What is Y Combinator? If you ask anyone in the bay area that, they’ll likely call it an accelerator for startups who want to reach a billion-dollar valuation. Some may still call it an incubator. Others could refer to it as a VC firm. After doing some digging, there isn’t actually an agreed-upon word that describes, that YC itself aligns with. So I’m going to propose a new one; Y Combinator is a 21st-century school, just no one realizes it yet.

There are multiple forces at play here, so I’m going to break each one down to back up my argument that YC is more of a school than an accelerator. Bur first, what is a school in this context?

What is a school?

If you Google “school”, you’ll see this as one of the top definitions:

The definition focuses on the education side, but thanks to the internet, there are millions of schools now. Under this definition, Youtube is a school, as is Udemy and Teachable. I don’t think these companies are equivalent to a Stanford or Yale, so I’ll tack one more definition to the word.
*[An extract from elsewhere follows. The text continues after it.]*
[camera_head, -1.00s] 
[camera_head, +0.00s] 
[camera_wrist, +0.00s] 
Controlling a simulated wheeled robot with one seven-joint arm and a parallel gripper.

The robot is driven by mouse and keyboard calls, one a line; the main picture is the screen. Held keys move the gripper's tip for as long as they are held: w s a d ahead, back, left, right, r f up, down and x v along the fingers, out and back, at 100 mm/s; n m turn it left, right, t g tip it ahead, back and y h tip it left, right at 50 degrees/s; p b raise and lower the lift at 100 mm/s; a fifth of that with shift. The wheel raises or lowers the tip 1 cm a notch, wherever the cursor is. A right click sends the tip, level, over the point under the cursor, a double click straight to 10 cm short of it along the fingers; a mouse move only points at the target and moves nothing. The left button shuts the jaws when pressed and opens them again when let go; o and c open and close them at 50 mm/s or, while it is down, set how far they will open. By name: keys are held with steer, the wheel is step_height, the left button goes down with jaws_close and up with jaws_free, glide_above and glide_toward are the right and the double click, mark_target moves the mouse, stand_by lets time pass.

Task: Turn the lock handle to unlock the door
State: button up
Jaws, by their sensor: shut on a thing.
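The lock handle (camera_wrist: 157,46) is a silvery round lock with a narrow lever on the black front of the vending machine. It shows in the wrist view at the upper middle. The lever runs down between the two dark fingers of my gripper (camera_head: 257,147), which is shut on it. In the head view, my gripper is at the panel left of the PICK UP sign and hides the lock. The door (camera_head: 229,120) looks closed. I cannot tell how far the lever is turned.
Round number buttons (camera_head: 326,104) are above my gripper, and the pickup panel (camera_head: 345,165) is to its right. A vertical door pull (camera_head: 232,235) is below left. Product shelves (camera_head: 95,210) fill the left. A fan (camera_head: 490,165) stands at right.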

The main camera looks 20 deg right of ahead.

A school is a place where you:

  1. Learn skills that you can deploy in the workforce
  2. Join a network with some degree of exclusivity

With that in place, there are three reasons I think YC is as much of a school as Stanford is.

1. YCs funding model is based on equity, Just like modern education models

When one thinks of a higher-ed school, they might think of Harvard, Yale, Arizona State University, etc. They think of the classic schools where you pay $50,000+, you get a degree, then you’re off into the workforce. Thanks to the gaping wound in our country that is student debt, there is a new slew of schools that are popping up that are accepting tuition in a different way. Through income share agreements, or ISAs

An ISA is where a student goes to school, learns a bunch of skills, finds a job, THEN they start paying back their ISA. It plays nicer than a loan as well. Some school leading the charge here are Flockjay, Lambda School, and Microverse. This funding model looks very funky because students don’t pay cash to get into the school. They pay in equity. Lambda bets on students they think are going to do well in the workforce, and they take on the risk in the hopes that that student will do big things post-education. Lambda invests in that student, and they have equity in exchange. Sound familar?

Yes, it sounds strange but dozens of schools have adopted this approach, including traditional schools like Purdue. In some ways, these schools are like investments firms, taking bets on high aptitude student, as they expect a reward one day. This looks a lot like YC.

YC takes equity in its founders in hopes of a payoff one day, just like Lambda School, Flockjay, Microverse, etc.. It could be argued that YC is the original ISA agreement, leading the charge on the new model of education a decade before anyone else caught on. Daniel Gross tweeted something about his own school-esque like company, Pioneer.

Whether the pay is education, cash, or an investment, things feel like it’s the reverse of the tuition model. YC was just the first mover.

2. YC is a Masters in Job Creation

YC is a school that teaches the skill of job creation. This is crucial because as automation starts to kill out millions of jobs, the country is going to need to lean more on entrepreneurship to create new jobs in the market.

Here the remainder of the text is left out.